§ What you are asked to do:
Your answer should consist solely of the lines from the one with "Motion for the" through the one with "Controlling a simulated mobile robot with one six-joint", copied exactly, endpoints included.

-------- Task inputs --------

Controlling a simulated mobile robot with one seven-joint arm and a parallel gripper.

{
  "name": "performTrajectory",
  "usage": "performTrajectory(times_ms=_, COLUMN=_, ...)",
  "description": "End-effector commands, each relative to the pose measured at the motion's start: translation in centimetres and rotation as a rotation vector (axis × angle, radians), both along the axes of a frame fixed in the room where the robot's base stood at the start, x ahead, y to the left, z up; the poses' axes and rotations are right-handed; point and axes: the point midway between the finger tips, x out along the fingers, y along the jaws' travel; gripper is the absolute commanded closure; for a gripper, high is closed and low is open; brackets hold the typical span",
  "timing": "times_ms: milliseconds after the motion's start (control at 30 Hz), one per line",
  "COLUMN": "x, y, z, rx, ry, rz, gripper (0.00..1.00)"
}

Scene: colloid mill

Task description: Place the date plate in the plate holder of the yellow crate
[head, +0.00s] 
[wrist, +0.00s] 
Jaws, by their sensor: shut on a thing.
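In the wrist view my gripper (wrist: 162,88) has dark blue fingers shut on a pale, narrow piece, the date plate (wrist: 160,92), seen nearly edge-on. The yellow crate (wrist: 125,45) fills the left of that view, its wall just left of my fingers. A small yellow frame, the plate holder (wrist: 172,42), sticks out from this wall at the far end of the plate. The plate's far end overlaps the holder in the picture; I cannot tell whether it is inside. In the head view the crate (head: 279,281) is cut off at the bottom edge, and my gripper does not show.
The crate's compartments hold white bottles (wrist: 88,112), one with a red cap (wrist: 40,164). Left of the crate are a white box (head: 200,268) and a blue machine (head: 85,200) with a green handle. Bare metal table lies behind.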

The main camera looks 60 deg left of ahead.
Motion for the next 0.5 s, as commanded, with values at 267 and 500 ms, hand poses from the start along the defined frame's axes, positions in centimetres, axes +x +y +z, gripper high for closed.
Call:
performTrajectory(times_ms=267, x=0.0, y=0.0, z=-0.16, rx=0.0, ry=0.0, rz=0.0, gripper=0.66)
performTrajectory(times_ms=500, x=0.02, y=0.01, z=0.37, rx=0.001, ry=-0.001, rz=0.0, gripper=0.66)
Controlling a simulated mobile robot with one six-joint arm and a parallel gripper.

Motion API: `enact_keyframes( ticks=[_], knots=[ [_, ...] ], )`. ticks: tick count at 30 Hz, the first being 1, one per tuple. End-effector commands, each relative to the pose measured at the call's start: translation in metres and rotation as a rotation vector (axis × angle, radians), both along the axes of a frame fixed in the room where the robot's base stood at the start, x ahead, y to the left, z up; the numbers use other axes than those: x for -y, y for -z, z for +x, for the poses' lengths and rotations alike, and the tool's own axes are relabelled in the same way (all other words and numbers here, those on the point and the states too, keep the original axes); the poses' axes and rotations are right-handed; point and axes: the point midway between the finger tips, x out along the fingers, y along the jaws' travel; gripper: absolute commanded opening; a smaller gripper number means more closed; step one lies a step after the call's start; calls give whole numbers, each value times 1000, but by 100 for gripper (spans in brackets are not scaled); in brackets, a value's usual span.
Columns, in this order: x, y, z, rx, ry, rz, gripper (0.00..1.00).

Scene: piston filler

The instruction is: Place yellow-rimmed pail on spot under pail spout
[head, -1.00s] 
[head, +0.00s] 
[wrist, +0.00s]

--------

§ Expected answer:
Motion for the next 0.5 s, as commanded, with values at 267 and 500 ms, hand poses from the start along the defined frame's axes, positions in centimetres, axes +x +y +z, gripper high for closed.
Call:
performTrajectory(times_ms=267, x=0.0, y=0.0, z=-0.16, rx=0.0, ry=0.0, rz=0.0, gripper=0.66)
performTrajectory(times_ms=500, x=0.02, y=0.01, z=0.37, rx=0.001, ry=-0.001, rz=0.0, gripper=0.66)
Controlling a simulated mobile robot with one six-joint arm and a parallel gripper.

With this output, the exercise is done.